The couple stood there for just a few minutes while the local press took dozens of photos; a handful of policemen a few feet apart holding back the collective moisture. There was no warning of flash photography in those days and for all we knew, epileptics dropped left, right and centre. A million flash bulbs popped. It was intensely exciting; I had never experienced anything like it in my young life. Sadly, though, it was all over very quickly. My quest to get nearer to him, or into the shop for an autograph, was completely futile. The bitches had me and mum severely outnumbered. There was too much damp, and it was all due to Georgie. His impossible handsomeness clearly mandated the Hos came before the young Bros. It didn’t matter too much to me though; I had at least seen him in the flesh.
It was only a few weeks before he had scored 6 in an 8-2 victory over Northampton Town in the 5th round of the FA cup. This was the legend that was Georgie Best.
When you’re under 10, from a tiny Cornish village, and you see George Best in the headlines and on the telly–I think that was the year ITV ran the hour-long documentary ‘Belfast Boy’–then you see that Lotus, the house in Manchester with the glass frontage, and all the fuss surrounding him and his club, your head is totally turned. You’re not interested in other footballers like Billy Bremner, or John Bond or Ron Harris.
We all recall Beckham scoring against Wimbledon.
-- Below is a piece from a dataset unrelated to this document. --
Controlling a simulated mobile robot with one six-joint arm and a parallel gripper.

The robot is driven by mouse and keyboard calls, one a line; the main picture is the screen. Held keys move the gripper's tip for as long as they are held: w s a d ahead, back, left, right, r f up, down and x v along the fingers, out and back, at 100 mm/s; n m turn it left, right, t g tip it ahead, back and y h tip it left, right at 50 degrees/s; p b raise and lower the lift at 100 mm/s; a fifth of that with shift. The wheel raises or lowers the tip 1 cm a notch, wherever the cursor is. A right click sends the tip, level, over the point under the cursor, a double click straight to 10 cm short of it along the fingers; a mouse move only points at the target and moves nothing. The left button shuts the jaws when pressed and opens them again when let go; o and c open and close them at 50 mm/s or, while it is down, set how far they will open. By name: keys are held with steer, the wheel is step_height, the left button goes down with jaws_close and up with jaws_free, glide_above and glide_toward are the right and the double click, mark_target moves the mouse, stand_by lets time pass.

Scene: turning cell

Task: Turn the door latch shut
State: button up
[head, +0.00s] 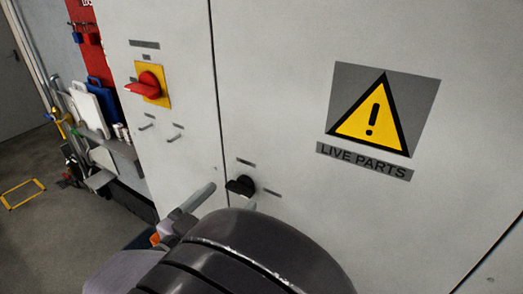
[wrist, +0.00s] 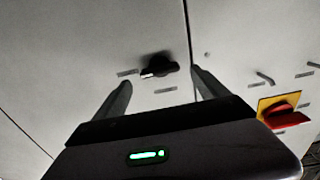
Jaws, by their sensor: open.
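The door latch (head: 241,186) is a small black turn knob on the grey cabinet door, close to the vertical door seam. In the wrist view the latch (wrist: 158,67) shows a pale mark near its left end, with small label plates on either side of it. My gripper (wrist: 161,80) is open, its two fingers apart with the latch showing between and beyond their tips. Nothing is between the fingers. In the head view my arm hides most of the gripper; one finger shows left of the latch and a fingertip just below it.
A red rotary switch on a yellow plate (head: 151,85) is on the panel left of the seam, with small pegs (head: 174,137) below it. A yellow warning sign (head: 378,115) is on the door at right. A shelf with boards (head: 98,105) stands farther left.

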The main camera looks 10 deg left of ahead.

At the time he was stepping out every night with Mrs P. Spice wearing God knows what (both of them) and attending the opening of envelopes all over the UK. It seemed there was a right bloody fuss almost every day. But, in the nineties people were used to the fuss. In the late sixties it was almost unheard of, especially in football. A lot of kids became United fans back then. Bestie is partly why the fan base is unmatched in this country and across the world.